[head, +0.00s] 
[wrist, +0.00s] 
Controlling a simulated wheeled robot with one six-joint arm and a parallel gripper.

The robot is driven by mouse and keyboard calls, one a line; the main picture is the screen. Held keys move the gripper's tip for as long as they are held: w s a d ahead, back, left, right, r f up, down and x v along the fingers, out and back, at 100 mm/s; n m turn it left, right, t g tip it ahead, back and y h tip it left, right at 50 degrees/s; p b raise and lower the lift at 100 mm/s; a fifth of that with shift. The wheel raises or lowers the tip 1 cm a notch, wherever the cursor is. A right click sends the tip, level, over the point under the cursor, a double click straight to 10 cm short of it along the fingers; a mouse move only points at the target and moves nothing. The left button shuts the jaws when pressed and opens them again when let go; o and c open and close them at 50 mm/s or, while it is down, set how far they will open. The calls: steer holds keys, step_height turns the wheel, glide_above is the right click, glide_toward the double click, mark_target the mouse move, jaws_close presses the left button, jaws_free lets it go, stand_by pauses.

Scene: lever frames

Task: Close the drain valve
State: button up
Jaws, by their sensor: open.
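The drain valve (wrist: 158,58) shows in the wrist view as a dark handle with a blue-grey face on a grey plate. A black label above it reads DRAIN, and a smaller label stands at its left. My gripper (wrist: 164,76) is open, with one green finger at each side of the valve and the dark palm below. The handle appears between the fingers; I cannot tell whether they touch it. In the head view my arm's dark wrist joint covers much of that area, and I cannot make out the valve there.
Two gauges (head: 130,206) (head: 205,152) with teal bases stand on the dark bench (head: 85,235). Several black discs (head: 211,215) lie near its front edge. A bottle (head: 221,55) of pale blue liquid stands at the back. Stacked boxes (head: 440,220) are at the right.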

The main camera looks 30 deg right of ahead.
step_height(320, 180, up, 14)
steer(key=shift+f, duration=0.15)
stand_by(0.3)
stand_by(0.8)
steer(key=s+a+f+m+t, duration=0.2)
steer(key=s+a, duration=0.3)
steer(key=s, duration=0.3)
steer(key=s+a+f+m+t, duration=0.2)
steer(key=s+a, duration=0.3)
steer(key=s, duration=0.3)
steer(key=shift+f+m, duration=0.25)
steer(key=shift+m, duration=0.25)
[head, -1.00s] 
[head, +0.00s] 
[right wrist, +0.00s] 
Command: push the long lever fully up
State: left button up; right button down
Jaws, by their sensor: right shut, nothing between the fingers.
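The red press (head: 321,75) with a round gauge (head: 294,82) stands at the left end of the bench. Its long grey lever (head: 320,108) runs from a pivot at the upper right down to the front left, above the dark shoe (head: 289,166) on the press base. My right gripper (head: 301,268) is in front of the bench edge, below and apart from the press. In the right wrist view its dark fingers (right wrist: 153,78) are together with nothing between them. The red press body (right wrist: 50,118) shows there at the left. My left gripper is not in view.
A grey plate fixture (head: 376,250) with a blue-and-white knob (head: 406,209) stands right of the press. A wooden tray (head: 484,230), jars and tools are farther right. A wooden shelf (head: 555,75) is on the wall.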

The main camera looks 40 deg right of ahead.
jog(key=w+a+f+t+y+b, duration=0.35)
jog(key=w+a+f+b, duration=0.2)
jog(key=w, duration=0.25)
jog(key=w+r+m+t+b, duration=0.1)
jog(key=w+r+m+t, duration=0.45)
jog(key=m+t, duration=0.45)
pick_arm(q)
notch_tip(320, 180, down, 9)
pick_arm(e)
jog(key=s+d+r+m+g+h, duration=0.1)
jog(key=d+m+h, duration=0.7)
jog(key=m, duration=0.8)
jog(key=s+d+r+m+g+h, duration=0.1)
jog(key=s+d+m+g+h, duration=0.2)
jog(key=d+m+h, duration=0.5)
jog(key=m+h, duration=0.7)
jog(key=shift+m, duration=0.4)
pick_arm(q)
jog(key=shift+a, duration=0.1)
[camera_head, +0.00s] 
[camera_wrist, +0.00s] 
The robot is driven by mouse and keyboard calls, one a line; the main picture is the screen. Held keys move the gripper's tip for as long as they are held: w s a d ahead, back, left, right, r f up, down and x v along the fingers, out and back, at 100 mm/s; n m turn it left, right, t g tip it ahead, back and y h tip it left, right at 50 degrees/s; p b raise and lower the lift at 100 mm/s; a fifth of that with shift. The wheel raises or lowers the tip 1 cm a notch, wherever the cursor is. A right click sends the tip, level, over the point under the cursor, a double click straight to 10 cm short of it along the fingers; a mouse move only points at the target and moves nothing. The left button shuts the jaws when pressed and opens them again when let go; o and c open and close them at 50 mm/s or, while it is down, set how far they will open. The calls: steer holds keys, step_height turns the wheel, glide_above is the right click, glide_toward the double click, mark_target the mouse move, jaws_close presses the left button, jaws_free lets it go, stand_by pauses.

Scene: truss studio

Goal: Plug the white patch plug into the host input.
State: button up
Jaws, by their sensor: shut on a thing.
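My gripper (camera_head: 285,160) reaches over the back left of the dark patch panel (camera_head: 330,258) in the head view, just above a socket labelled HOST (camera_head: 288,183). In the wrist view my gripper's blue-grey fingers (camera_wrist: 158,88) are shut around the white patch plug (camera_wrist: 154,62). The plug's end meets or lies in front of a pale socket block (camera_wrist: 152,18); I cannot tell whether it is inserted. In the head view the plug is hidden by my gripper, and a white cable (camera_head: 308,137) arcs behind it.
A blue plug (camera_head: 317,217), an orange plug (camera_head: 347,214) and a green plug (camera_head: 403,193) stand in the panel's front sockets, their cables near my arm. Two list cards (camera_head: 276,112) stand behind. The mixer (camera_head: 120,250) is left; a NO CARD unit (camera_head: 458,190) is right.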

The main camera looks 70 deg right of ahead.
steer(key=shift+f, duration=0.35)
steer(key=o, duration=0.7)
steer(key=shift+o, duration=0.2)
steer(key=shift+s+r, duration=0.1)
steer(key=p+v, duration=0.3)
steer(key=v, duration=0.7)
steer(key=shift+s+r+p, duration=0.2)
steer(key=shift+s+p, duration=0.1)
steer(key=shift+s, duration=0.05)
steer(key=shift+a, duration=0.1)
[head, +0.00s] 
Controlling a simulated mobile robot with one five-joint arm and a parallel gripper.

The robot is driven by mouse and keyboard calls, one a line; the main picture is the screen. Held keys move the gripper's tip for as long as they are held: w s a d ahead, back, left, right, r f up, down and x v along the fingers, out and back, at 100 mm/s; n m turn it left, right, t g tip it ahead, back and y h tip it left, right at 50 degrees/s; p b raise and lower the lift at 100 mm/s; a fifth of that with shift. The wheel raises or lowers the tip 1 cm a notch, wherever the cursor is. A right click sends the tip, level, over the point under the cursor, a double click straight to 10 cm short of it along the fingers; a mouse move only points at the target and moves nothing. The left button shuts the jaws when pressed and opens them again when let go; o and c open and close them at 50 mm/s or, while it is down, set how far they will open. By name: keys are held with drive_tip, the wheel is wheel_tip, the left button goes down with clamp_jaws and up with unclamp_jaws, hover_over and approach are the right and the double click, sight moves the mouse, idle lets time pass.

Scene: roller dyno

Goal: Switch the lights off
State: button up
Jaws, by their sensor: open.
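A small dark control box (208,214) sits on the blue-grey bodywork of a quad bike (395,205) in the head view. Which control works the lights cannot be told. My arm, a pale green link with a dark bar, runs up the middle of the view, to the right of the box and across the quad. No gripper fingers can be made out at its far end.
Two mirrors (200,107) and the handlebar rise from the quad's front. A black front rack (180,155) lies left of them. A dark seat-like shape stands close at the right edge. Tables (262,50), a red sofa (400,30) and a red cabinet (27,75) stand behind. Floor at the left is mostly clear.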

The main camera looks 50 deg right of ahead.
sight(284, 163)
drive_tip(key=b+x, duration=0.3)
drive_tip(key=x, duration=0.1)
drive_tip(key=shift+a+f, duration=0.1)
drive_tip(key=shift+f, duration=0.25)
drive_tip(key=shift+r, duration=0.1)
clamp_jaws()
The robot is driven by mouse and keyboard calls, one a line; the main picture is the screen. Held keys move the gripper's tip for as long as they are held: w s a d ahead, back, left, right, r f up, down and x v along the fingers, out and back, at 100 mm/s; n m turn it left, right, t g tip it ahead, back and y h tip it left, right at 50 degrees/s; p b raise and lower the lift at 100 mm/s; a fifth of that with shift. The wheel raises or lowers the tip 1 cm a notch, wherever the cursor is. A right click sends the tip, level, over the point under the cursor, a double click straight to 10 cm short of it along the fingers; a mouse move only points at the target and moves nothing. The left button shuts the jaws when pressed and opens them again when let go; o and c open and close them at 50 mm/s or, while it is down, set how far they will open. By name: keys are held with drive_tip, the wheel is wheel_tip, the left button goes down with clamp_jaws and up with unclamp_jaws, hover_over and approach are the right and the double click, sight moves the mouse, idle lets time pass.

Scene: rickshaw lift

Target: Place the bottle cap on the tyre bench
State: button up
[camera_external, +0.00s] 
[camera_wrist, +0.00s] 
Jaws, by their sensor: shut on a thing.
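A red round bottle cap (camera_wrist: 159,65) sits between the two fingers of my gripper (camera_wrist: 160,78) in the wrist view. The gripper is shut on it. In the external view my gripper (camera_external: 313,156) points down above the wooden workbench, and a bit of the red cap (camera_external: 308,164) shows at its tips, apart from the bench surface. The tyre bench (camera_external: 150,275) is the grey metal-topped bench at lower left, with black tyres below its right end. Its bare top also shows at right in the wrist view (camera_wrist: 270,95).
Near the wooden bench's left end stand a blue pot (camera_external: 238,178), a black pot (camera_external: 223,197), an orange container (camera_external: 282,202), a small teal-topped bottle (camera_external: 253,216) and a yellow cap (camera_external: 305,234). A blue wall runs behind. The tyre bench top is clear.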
+++++
▶ _Problem description_
Extract the first line above and each line after it up to and including the one with "Controlling a simulated wheeled", please, exactly and with nothing else.

▶ _Exercise answer_
[head, +0.00s] 
[wrist, +0.00s] 
Controlling a simulated wheeled robot with one six-joint arm and a parallel gripper.

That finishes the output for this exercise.